Restate the entries below verbatim.

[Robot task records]

------------------------

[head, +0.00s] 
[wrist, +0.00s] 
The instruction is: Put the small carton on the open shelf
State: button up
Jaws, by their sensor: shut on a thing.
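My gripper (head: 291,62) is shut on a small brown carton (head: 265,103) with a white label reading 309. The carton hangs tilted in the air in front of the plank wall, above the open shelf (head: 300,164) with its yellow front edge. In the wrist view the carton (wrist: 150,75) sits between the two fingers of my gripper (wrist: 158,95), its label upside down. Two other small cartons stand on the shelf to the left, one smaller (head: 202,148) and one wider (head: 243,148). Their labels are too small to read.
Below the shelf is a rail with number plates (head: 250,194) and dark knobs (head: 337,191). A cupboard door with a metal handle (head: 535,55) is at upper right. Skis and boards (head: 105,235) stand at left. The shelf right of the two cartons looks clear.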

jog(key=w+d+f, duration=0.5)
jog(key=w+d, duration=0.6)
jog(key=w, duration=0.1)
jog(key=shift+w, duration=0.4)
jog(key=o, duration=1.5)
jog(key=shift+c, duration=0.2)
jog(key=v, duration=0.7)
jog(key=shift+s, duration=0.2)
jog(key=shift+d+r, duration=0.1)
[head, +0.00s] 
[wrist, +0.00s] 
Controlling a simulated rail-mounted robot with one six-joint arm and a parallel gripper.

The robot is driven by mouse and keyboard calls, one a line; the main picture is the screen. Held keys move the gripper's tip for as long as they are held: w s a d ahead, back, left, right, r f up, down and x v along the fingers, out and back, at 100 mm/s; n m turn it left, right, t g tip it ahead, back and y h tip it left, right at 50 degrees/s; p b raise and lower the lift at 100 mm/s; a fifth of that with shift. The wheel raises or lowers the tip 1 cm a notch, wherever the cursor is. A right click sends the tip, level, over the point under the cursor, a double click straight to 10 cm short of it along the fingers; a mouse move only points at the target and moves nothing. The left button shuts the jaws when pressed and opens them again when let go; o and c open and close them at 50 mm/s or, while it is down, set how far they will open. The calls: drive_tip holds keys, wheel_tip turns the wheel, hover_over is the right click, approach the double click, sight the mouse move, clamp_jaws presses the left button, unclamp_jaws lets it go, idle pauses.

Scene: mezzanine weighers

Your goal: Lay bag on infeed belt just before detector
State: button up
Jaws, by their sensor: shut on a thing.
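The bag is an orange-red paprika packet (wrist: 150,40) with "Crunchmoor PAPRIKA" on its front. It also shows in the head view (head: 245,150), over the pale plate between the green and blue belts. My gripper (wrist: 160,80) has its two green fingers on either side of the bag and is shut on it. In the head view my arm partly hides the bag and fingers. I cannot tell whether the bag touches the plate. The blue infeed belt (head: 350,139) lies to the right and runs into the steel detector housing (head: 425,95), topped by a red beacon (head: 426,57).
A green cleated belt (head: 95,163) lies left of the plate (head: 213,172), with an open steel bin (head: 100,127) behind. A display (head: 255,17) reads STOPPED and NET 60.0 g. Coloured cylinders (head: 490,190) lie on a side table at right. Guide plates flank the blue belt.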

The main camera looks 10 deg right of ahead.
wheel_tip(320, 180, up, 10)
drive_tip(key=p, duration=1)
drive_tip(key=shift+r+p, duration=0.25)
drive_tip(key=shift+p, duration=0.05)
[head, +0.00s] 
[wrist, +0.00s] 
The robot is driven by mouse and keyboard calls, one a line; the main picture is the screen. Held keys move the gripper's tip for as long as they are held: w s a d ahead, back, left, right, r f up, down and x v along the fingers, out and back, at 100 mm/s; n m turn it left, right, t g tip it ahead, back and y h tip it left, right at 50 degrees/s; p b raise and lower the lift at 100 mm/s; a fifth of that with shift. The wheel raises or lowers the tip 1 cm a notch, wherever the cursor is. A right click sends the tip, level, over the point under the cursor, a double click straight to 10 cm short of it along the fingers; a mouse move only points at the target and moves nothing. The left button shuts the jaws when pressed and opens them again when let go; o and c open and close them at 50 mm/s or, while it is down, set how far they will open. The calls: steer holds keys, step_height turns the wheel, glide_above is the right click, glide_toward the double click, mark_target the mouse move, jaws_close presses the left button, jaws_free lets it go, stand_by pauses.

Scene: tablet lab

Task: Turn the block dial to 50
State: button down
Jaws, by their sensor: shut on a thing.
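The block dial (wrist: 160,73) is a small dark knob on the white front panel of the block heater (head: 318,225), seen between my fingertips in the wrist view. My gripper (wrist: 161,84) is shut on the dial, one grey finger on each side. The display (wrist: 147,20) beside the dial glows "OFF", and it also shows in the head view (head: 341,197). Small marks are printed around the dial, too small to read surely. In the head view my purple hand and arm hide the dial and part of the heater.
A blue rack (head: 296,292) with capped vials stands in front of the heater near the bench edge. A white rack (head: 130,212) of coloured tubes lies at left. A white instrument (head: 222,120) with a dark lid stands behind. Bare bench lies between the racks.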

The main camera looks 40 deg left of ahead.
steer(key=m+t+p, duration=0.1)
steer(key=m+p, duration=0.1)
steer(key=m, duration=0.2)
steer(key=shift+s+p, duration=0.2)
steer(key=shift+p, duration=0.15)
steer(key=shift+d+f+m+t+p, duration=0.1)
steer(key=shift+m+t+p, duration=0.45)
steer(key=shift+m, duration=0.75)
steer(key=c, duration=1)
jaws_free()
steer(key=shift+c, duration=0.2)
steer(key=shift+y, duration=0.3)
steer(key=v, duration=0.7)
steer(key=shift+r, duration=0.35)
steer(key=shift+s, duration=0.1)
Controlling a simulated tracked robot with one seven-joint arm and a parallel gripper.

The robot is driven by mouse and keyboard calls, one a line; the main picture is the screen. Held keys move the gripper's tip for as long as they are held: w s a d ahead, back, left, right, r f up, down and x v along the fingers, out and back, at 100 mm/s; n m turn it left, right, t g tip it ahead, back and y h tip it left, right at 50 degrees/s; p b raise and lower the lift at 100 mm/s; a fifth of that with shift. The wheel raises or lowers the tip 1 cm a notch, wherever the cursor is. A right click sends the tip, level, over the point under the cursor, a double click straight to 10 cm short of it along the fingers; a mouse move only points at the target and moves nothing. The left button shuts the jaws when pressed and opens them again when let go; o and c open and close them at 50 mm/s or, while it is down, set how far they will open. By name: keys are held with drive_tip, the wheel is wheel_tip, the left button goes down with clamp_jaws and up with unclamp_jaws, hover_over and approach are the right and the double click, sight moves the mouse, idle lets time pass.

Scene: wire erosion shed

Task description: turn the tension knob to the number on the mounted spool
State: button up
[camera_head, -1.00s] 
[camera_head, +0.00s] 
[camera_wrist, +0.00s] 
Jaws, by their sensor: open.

------------------------

• _Output for this exercise_:
[head, +0.00s] 
[wrist, +0.00s] 
The instruction is: Put the small carton on the open shelf
State: button up
Jaws, by their sensor: shut on a thing.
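My gripper (head: 291,62) is shut on a small brown carton (head: 265,103) with a white label reading 309. The carton hangs tilted in the air in front of the plank wall, above the open shelf (head: 300,164) with its yellow front edge. In the wrist view the carton (wrist: 150,75) sits between the two fingers of my gripper (wrist: 158,95), its label upside down. Two other small cartons stand on the shelf to the left, one smaller (head: 202,148) and one wider (head: 243,148). Their labels are too small to read.
Below the shelf is a rail with number plates (head: 250,194) and dark knobs (head: 337,191). A cupboard door with a metal handle (head: 535,55) is at upper right. Skis and boards (head: 105,235) stand at left. The shelf right of the two cartons looks clear.

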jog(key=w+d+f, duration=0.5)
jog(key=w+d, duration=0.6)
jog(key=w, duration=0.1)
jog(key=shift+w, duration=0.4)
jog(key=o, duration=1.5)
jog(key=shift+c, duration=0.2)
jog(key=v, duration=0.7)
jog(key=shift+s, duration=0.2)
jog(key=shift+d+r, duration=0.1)
[head, +0.00s] 
[wrist, +0.00s] 
Controlling a simulated rail-mounted robot with one six-joint arm and a parallel gripper.

The robot is driven by mouse and keyboard calls, one a line; the main picture is the screen. Held keys move the gripper's tip for as long as they are held: w s a d ahead, back, left, right, r f up, down and x v along the fingers, out and back, at 100 mm/s; n m turn it left, right, t g tip it ahead, back and y h tip it left, right at 50 degrees/s; p b raise and lower the lift at 100 mm/s; a fifth of that with shift. The wheel raises or lowers the tip 1 cm a notch, wherever the cursor is. A right click sends the tip, level, over the point under the cursor, a double click straight to 10 cm short of it along the fingers; a mouse move only points at the target and moves nothing. The left button shuts the jaws when pressed and opens them again when let go; o and c open and close them at 50 mm/s or, while it is down, set how far they will open. The calls: drive_tip holds keys, wheel_tip turns the wheel, hover_over is the right click, approach the double click, sight the mouse move, clamp_jaws presses the left button, unclamp_jaws lets it go, idle pauses.

Scene: mezzanine weighers

Your goal: Lay bag on infeed belt just before detector
State: button up
Jaws, by their sensor: shut on a thing.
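The bag is an orange-red paprika packet (wrist: 150,40) with "Crunchmoor PAPRIKA" on its front. It also shows in the head view (head: 245,150), over the pale plate between the green and blue belts. My gripper (wrist: 160,80) has its two green fingers on either side of the bag and is shut on it. In the head view my arm partly hides the bag and fingers. I cannot tell whether the bag touches the plate. The blue infeed belt (head: 350,139) lies to the right and runs into the steel detector housing (head: 425,95), topped by a red beacon (head: 426,57).
A green cleated belt (head: 95,163) lies left of the plate (head: 213,172), with an open steel bin (head: 100,127) behind. A display (head: 255,17) reads STOPPED and NET 60.0 g. Coloured cylinders (head: 490,190) lie on a side table at right. Guide plates flank the blue belt.

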The main camera looks 10 deg right of ahead.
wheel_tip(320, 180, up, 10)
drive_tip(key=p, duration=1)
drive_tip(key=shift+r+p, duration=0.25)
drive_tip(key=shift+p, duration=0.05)
[head, +0.00s] 
[wrist, +0.00s] 
The robot is driven by mouse and keyboard calls, one a line; the main picture is the screen. Held keys move the gripper's tip for as long as they are held: w s a d ahead, back, left, right, r f up, down and x v along the fingers, out and back, at 100 mm/s; n m turn it left, right, t g tip it ahead, back and y h tip it left, right at 50 degrees/s; p b raise and lower the lift at 100 mm/s; a fifth of that with shift. The wheel raises or lowers the tip 1 cm a notch, wherever the cursor is. A right click sends the tip, level, over the point under the cursor, a double click straight to 10 cm short of it along the fingers; a mouse move only points at the target and moves nothing. The left button shuts the jaws when pressed and opens them again when let go; o and c open and close them at 50 mm/s or, while it is down, set how far they will open. The calls: steer holds keys, step_height turns the wheel, glide_above is the right click, glide_toward the double click, mark_target the mouse move, jaws_close presses the left button, jaws_free lets it go, stand_by pauses.

Scene: tablet lab

Task: Turn the block dial to 50
State: button down
Jaws, by their sensor: shut on a thing.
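The block dial (wrist: 160,73) is a small dark knob on the white front panel of the block heater (head: 318,225), seen between my fingertips in the wrist view. My gripper (wrist: 161,84) is shut on the dial, one grey finger on each side. The display (wrist: 147,20) beside the dial glows "OFF", and it also shows in the head view (head: 341,197). Small marks are printed around the dial, too small to read surely. In the head view my purple hand and arm hide the dial and part of the heater.
A blue rack (head: 296,292) with capped vials stands in front of the heater near the bench edge. A white rack (head: 130,212) of coloured tubes lies at left. A white instrument (head: 222,120) with a dark lid stands behind. Bare bench lies between the racks.

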The main camera looks 40 deg left of ahead.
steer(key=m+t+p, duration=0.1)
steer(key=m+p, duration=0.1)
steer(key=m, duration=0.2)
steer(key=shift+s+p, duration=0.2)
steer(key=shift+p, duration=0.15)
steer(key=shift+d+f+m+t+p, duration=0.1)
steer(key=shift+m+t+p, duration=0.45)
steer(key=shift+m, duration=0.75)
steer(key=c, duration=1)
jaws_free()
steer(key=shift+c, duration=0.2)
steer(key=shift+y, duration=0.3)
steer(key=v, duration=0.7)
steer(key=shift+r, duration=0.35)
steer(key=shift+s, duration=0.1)
Controlling a simulated tracked robot with one seven-joint arm and a parallel gripper.

The robot is driven by mouse and keyboard calls, one a line; the main picture is the screen. Held keys move the gripper's tip for as long as they are held: w s a d ahead, back, left, right, r f up, down and x v along the fingers, out and back, at 100 mm/s; n m turn it left, right, t g tip it ahead, back and y h tip it left, right at 50 degrees/s; p b raise and lower the lift at 100 mm/s; a fifth of that with shift. The wheel raises or lowers the tip 1 cm a notch, wherever the cursor is. A right click sends the tip, level, over the point under the cursor, a double click straight to 10 cm short of it along the fingers; a mouse move only points at the target and moves nothing. The left button shuts the jaws when pressed and opens them again when let go; o and c open and close them at 50 mm/s or, while it is down, set how far they will open. By name: keys are held with drive_tip, the wheel is wheel_tip, the left button goes down with clamp_jaws and up with unclamp_jaws, hover_over and approach are the right and the double click, sight moves the mouse, idle lets time pass.

Scene: wire erosion shed

Task description: turn the tension knob to the number on the mounted spool
State: button up
[camera_head, -1.00s] 
[camera_head, +0.00s] 
[camera_wrist, +0.00s] 
Jaws, by their sensor: open.

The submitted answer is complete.